La vengeance à tout prix :
L’histoire se déroule en 1823. Les hommes du capitaine Andrew Henry (Domhnall Gleeson) sont en pleine expédition et se dirigent vers l’Ouest américain afin de traquer des bêtes sauvages nécessaires au commerce de peaux. Parmi eux, le trappeur Hugh Glass (DiCaprio) accompagné de son fils Hawk. Né d’une mère indienne, ce dernier est très mal perçu au sein du camp et John Fitzgerald (Tom Hardy) n’hésite pas à se servir du jeune garçon comme bouc-émissaire. Lors d’une chasse, H.Glass est attaqué et grièvement blessé par un grizzli. Miraculeusement en vie, le trappeur s’avère être un poids pour ses compagnons qui le laissent pour mort en pleine forêt, sous un froid glacial. Habité d’un sentiment de vengeance indescriptible, l’homme va lutter pour sa survie et tenter de retrouver ceux qui l’ont abandonné.
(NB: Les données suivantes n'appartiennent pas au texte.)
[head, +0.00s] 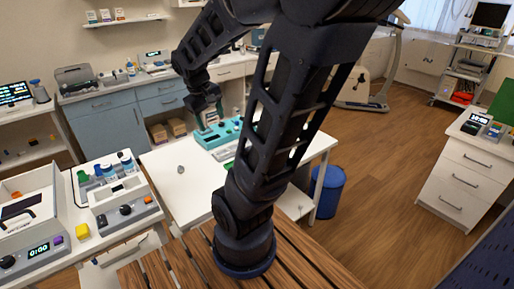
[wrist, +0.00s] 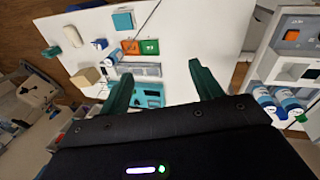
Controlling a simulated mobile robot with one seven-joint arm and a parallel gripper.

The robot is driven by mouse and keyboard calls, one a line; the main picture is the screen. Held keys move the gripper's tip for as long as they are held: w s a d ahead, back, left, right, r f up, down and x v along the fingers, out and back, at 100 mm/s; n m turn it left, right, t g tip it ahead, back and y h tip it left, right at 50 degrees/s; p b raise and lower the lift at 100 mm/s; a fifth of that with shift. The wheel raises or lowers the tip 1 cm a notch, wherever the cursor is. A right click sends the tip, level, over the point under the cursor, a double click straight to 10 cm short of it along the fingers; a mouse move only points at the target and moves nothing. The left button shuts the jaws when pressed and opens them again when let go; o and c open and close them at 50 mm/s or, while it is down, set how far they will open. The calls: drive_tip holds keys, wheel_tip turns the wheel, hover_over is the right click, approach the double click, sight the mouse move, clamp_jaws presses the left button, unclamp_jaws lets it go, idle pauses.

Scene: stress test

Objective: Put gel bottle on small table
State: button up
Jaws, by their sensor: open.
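The small table (head: 175,205) is white and stands in the middle of the head view, with a teal device (head: 222,133) on it. My gripper (head: 207,112) is above the table's far side, near that device. In the wrist view its two dark green fingers (wrist: 162,85) are spread, with nothing held between them. I cannot tell for sure which bottle is the gel bottle. White and blue bottles (head: 108,173) stand at the left bench's device. In the wrist view, blue-and-white bottles (wrist: 265,98) show at the right, and a small blue-and-white bottle (wrist: 112,57) shows left of centre.
A white drawer unit (head: 466,172) is at the right. Grey-blue cabinets (head: 120,112) line the back left. The wooden floor at right is open.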

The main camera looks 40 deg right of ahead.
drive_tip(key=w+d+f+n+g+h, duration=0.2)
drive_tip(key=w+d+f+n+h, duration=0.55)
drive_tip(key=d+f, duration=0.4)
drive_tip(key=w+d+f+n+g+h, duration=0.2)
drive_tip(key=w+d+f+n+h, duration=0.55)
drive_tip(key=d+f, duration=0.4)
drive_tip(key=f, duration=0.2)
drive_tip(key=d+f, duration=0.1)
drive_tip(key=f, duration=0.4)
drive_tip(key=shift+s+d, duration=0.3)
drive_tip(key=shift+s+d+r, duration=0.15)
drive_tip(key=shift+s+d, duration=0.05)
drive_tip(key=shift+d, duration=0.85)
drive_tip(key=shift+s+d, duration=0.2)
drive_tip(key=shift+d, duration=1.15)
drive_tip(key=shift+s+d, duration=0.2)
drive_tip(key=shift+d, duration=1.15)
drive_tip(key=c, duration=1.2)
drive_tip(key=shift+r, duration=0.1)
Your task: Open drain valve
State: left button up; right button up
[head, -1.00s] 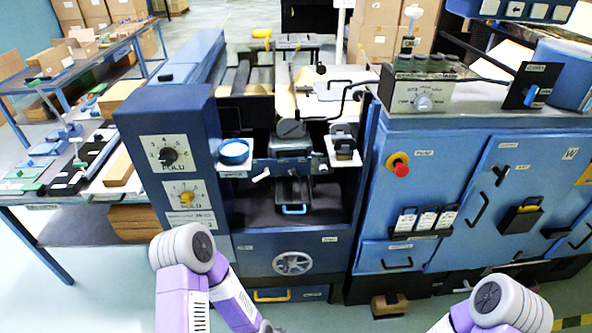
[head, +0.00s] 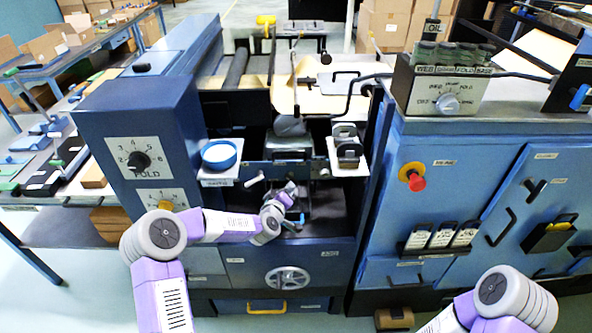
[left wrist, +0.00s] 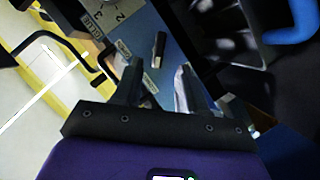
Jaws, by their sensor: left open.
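My left gripper (head: 286,197) reaches into the recess in the middle of the blue machine. In the left wrist view its two fingers (left wrist: 158,86) stand apart, with nothing between the tips. Beyond them a short dark lever (left wrist: 158,48) sits on a blue panel beside small labels. A pale lever (head: 254,180) sticks out left of the gripper in the head view. My right forearm shows at the bottom right; its gripper is out of frame.
A blue-rimmed cup (head: 219,155) stands on a shelf to the left, and a dark clip (head: 348,152) to the right. A handwheel (head: 288,278) is below. A red button (head: 416,182) is farther right.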

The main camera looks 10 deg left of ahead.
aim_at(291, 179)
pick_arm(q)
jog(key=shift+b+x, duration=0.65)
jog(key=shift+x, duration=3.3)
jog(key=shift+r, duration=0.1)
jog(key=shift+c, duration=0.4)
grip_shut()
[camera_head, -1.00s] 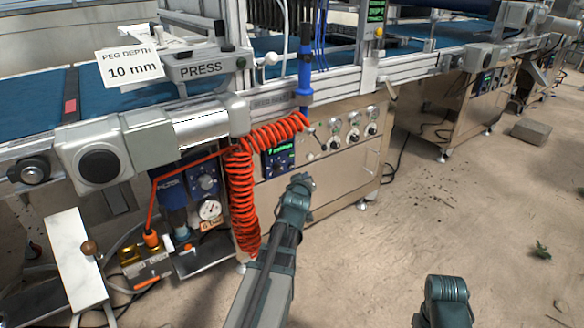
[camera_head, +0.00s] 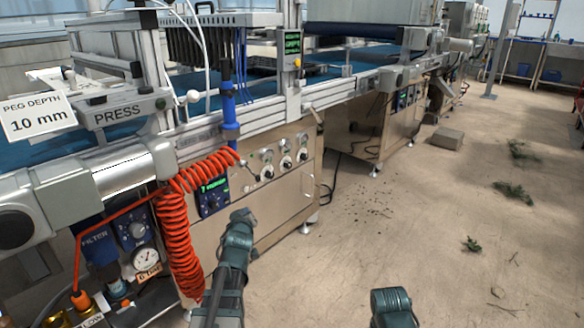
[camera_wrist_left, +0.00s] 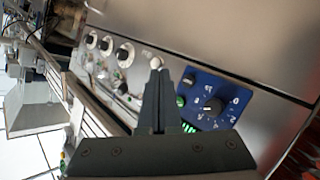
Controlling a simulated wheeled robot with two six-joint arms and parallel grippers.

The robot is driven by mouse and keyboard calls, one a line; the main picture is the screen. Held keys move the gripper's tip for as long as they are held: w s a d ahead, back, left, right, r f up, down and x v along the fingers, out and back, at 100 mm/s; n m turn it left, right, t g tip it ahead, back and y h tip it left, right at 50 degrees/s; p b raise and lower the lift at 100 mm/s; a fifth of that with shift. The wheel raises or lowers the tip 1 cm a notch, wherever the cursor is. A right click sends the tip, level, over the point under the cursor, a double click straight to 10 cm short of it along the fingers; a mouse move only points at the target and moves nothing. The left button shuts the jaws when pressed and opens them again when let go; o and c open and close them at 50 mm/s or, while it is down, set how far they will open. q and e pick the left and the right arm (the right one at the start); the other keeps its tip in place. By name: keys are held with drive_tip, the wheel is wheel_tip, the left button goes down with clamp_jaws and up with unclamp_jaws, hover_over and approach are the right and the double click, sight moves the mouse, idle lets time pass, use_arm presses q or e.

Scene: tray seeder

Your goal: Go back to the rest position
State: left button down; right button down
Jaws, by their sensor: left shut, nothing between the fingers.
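My left gripper (camera_wrist_left: 158,72) shows in the left wrist view with its two dark fingers together and nothing between them. Its tips point toward a steel panel with knobs. In the head view my left arm reaches up from the bottom, in front of the machine's steel cabinet (camera_head: 262,212); its fingers cannot be made out there. Part of my right arm shows at the bottom edge of the head view, but its gripper is out of the picture.
The seeder line with its blue belt (camera_head: 190,108) runs along the left and back. A coiled orange hose (camera_head: 178,240) hangs left of my left arm. A blue dial box (camera_wrist_left: 210,103) is near the fingers in the wrist view.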

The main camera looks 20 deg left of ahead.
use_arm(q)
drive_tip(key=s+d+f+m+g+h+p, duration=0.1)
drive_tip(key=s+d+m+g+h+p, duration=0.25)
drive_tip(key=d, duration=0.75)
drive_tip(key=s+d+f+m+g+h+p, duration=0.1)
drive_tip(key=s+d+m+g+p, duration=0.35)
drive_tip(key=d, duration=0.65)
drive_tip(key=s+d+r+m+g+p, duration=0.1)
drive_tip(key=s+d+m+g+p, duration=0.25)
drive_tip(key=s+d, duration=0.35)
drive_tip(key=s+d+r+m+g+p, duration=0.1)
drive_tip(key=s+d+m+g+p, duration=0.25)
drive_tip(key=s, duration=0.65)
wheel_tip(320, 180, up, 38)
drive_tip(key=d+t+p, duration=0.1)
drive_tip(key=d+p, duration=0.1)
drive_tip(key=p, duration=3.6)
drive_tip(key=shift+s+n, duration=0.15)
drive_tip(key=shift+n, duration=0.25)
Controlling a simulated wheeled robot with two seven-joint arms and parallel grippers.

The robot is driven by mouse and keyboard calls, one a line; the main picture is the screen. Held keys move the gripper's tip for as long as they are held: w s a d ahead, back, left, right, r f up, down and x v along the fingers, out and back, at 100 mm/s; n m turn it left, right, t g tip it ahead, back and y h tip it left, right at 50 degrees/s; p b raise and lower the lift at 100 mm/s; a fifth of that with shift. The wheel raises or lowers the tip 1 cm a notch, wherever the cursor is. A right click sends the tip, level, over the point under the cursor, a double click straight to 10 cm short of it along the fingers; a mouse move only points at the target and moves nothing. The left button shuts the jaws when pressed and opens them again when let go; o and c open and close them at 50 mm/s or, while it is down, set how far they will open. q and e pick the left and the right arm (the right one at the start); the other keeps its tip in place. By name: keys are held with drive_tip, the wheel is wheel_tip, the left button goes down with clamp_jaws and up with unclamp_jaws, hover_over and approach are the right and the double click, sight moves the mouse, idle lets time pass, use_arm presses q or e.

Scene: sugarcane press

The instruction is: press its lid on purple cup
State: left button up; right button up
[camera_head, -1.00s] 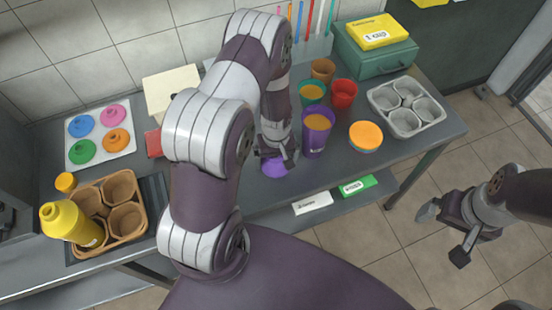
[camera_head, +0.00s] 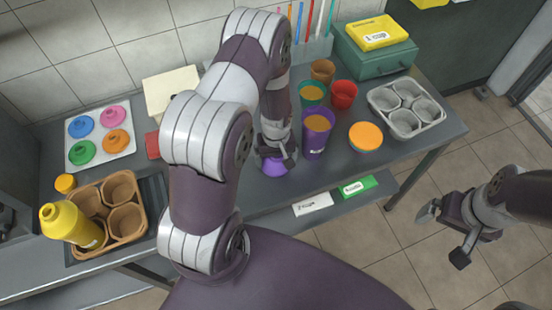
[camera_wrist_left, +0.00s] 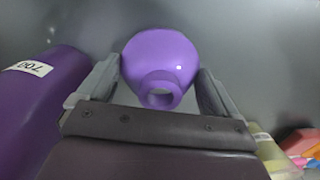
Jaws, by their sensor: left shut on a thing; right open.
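The purple lid (camera_head: 275,169), a dome with a short hollow neck, is at the table's front edge area, left of the purple cup. In the left wrist view the lid (camera_wrist_left: 160,55) sits between the fingers. My left gripper (camera_head: 276,157) is shut on it; whether the lid touches the table is unclear. The tall purple cup (camera_head: 315,142) stands upright with orange contents and an open top. Its labelled side (camera_wrist_left: 40,95) shows at the left of the wrist view. My right gripper (camera_head: 445,232) is open and empty, off the table's right front.
Behind the purple cup are a teal cup (camera_head: 311,95), a red cup (camera_head: 343,97) and a brown cup (camera_head: 322,71). An orange-topped cup (camera_head: 365,138) stands right. A grey cup tray (camera_head: 408,124) is farther right. A white tray (camera_head: 72,150) holds coloured lids at left.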

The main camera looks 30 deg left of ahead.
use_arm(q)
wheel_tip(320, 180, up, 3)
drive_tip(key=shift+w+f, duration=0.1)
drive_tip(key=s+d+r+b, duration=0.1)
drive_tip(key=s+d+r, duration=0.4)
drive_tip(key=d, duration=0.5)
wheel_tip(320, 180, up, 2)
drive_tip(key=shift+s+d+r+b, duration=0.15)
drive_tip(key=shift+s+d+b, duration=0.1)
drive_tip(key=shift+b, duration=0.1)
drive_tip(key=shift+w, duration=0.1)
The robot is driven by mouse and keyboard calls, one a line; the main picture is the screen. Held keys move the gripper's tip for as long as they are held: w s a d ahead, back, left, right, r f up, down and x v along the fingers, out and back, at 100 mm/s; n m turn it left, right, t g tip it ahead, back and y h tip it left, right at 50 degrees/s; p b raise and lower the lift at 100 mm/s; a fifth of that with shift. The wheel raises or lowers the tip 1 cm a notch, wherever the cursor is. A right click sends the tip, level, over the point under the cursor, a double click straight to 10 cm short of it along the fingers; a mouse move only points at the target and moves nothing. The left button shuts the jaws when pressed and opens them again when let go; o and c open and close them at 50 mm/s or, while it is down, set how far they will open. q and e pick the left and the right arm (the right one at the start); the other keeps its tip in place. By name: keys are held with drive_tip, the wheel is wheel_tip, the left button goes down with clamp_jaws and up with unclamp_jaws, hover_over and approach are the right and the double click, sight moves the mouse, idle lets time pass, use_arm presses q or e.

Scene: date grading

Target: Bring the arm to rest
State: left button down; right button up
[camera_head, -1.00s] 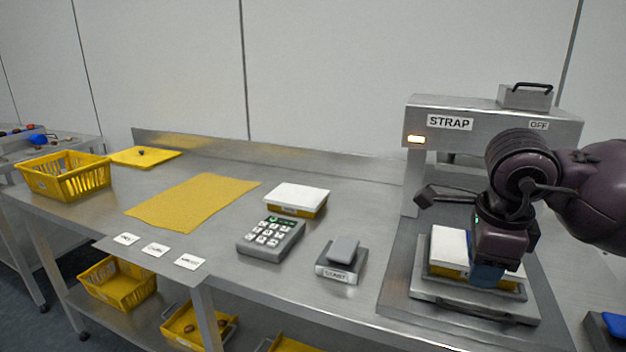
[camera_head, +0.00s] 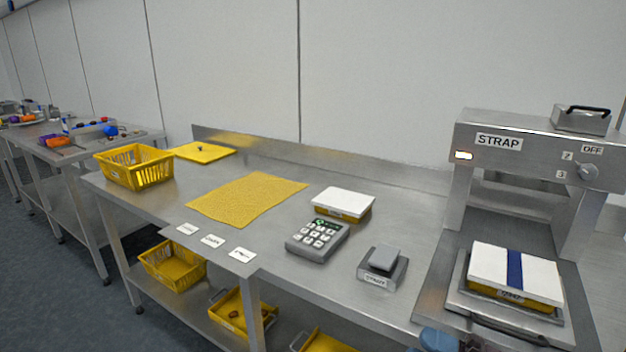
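A yellow tray with a white lid (camera_head: 487,268) sits on the plate of the strapping machine (camera_head: 520,146). A dark blue strap (camera_head: 514,270) runs across the lid. At the bottom edge, in front of the bench, a small blue-grey piece shows; it looks like the tip of my right gripper (camera_head: 438,341). Most of it is cut off by the frame, so its opening cannot be seen. It is apart from the tray. My left gripper is not in view.
The steel bench (camera_head: 300,262) carries a keypad (camera_head: 317,240), a grey switch pedal (camera_head: 383,266), another white-lidded tray (camera_head: 343,203), a yellow mat (camera_head: 248,198) and a yellow basket (camera_head: 134,167). Yellow crates (camera_head: 174,270) stand on the lower shelf.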

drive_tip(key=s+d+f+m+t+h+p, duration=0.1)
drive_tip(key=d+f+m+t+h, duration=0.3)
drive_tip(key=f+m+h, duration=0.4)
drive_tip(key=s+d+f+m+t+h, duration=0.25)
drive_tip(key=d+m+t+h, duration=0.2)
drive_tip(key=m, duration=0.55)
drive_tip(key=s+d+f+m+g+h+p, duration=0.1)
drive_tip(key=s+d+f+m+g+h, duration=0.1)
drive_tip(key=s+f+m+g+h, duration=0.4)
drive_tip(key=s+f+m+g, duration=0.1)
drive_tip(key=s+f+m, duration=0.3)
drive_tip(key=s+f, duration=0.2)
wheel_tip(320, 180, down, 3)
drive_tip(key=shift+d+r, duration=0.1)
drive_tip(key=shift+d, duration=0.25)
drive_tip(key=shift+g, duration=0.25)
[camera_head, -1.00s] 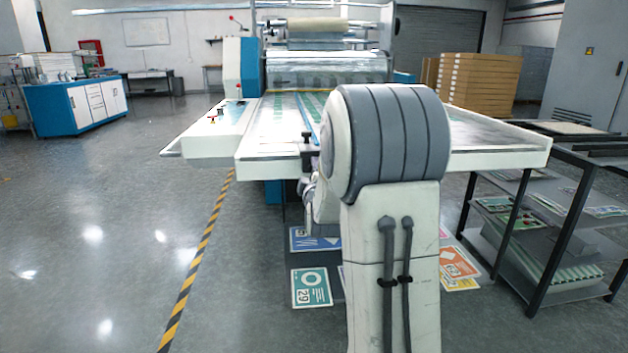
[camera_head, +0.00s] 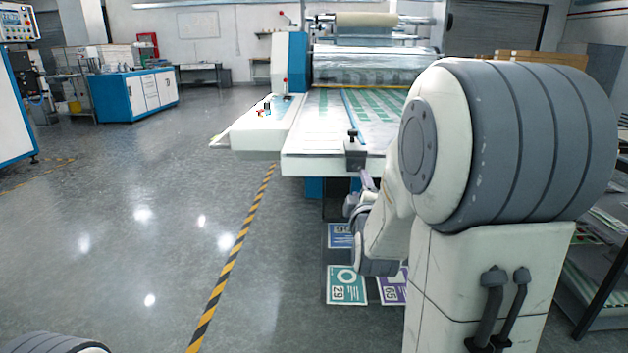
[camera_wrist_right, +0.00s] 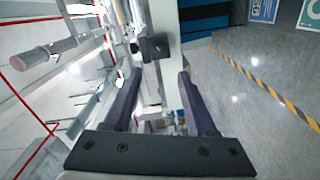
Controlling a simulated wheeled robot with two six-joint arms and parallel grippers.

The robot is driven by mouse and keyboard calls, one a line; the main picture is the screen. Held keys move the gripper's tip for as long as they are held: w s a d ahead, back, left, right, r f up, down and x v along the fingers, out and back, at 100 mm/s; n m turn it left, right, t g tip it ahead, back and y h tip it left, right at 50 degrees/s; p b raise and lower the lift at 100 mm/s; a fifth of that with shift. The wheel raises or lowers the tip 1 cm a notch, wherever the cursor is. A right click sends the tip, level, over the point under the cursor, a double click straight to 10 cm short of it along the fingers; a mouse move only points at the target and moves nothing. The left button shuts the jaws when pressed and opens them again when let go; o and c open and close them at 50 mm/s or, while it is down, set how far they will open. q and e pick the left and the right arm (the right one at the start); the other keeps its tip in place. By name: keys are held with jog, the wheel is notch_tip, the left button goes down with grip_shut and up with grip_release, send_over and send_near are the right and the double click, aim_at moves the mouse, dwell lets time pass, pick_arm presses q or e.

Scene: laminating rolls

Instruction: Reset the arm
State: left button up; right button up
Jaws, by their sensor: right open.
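My right arm rises large at the right in the head view. Its gripper (camera_head: 367,181) is small and partly hidden behind the arm, just below the front edge of the machine's feed table (camera_head: 300,163). In the right wrist view, the two purple fingers of the right gripper (camera_wrist_right: 157,75) stand apart with nothing held between them. A black clamp-like block (camera_head: 355,158) sits on the table edge close to the fingertips. It also shows beyond the fingers in the wrist view (camera_wrist_right: 151,47). Of my left arm only a grey ribbed part shows at bottom left; its gripper is out of view.
The laminating machine (camera_head: 375,68) stands behind the table. Printed sheets (camera_head: 346,286) lie below the table front. A dark rack (camera_head: 598,310) stands at the right, partly hidden by my arm. A blue-white cabinet (camera_head: 135,95) stands far left. The floor at left is clear, with a striped line.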

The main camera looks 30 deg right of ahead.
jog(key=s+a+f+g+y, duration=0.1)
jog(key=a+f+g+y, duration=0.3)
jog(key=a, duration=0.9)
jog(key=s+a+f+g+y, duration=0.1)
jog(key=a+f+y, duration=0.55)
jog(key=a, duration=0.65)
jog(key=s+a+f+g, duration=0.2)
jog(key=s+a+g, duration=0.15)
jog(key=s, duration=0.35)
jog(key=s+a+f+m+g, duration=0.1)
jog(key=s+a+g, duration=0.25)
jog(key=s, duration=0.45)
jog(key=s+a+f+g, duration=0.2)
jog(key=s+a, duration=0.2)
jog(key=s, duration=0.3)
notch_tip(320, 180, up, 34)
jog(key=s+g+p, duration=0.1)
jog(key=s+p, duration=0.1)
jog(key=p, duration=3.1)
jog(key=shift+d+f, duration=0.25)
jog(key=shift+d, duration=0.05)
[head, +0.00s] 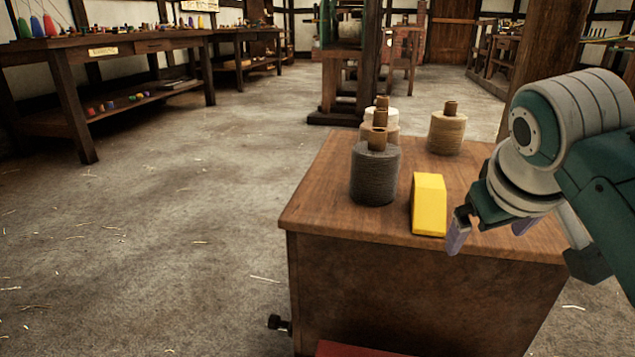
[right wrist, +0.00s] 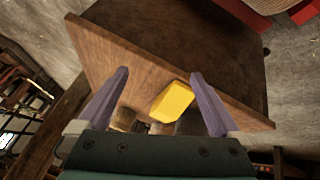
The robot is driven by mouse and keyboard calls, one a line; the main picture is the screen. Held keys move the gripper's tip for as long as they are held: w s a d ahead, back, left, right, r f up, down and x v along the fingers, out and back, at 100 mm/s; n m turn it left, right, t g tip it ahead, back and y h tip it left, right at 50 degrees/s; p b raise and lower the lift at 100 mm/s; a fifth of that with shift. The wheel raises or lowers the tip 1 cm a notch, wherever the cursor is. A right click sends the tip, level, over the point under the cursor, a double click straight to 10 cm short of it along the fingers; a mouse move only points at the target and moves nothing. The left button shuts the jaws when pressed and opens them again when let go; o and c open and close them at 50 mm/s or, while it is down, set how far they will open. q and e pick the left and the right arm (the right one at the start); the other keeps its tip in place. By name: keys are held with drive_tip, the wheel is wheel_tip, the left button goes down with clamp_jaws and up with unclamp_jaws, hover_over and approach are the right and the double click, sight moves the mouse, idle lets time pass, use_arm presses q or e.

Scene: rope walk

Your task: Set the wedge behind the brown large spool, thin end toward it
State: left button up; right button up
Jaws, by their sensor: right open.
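The yellow wedge (head: 429,205) sits on the wooden bench top near its front edge, just right of a dark grey spool. A tan-brown spool (head: 447,132), the brownest in view, stands upright farther back, behind the wedge and apart from it. My right gripper (head: 490,229) is open and empty at the right of the wedge, near the front edge. In the right wrist view the wedge (right wrist: 172,102) shows between the two purple fingers (right wrist: 160,73), with no contact visible. Which end of the wedge is thin is hard to tell. My left gripper is not in view.
The dark grey spool (head: 375,176) stands left of the wedge, with paler spools (head: 384,135) in a row behind it. The bench top (head: 320,205) is bare at front left. A black knob (head: 280,324) sticks out at the bench's lower left. Floor at left is clear.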

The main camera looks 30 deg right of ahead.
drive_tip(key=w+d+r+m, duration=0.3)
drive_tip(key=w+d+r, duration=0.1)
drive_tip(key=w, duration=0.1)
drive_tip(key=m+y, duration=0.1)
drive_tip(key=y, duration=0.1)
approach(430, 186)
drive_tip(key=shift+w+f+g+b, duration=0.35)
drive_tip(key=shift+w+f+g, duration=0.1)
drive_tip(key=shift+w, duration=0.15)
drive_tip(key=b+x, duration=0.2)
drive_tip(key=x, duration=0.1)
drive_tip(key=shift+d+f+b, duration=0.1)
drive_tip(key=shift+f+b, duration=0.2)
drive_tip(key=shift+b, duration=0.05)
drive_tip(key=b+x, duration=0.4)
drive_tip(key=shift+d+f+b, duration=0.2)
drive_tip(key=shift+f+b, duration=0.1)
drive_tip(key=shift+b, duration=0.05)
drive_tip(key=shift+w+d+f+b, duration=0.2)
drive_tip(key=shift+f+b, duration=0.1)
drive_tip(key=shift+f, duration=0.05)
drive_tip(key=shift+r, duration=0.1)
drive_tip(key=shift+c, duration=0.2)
La chasse aux animaux sauvages se transforme alors en une chasse à l’homme des plus violentes, ponctuée par le risque pesant de croiser les indiens Arikaras, ennemis jurés des américains.
Un bijou de réalisme :
Après le succès de Birdman, The Revenant était attendu au tournant, et le moins que l’on puisse dire est qu’il a répondu à bien des attentes. De ses mains de maître, Iñárritu a réalisé un bijou cinématographique qui ne pourra pas vous laisser indifférents. Filmé dans des conditions inédites (100% en lumière naturelle), The Revenant est un modèle de réalisation, en témoigne la première scène de bataille où les plans séquences s’enchaînent magistralement, de telle sorte que le spectateur a réellement l’impression de suivre chaque mouvement des acteurs. Le rendu final est impressionnant de réalisme et les nombreux détails de mise en scène et de jeu des figurants n’ont clairement pas été laissés au hasard ! Oui, la violence est présente et le film ne manque pas de scènes difficiles, de plans sanglants, parfois à la limite du gore (H. Glass vidant un cheval de ses entrailles pour s’y abriter), mais elles contribuent à un réalisme parfait. Il ne s’agit pas de faire des éclats Tarantinesques mais seulement de replacer le trappeur à sa condition humaine : l’homme du XIXème siècle, perdu dans un empire de neige et de froid, luttant seconde par seconde pour sa survie. En cela, The Revenant ne fait pas dans l’exagération, mais il nous touche au plus profond de nous-mêmes, il nous prend aux tripes et nous fait ressentir chaque douleur du protagoniste comme si nous les vivions. La scène de lutte entre l’ours dominant et l’homme affaibli suffit à illustrer ce ressenti.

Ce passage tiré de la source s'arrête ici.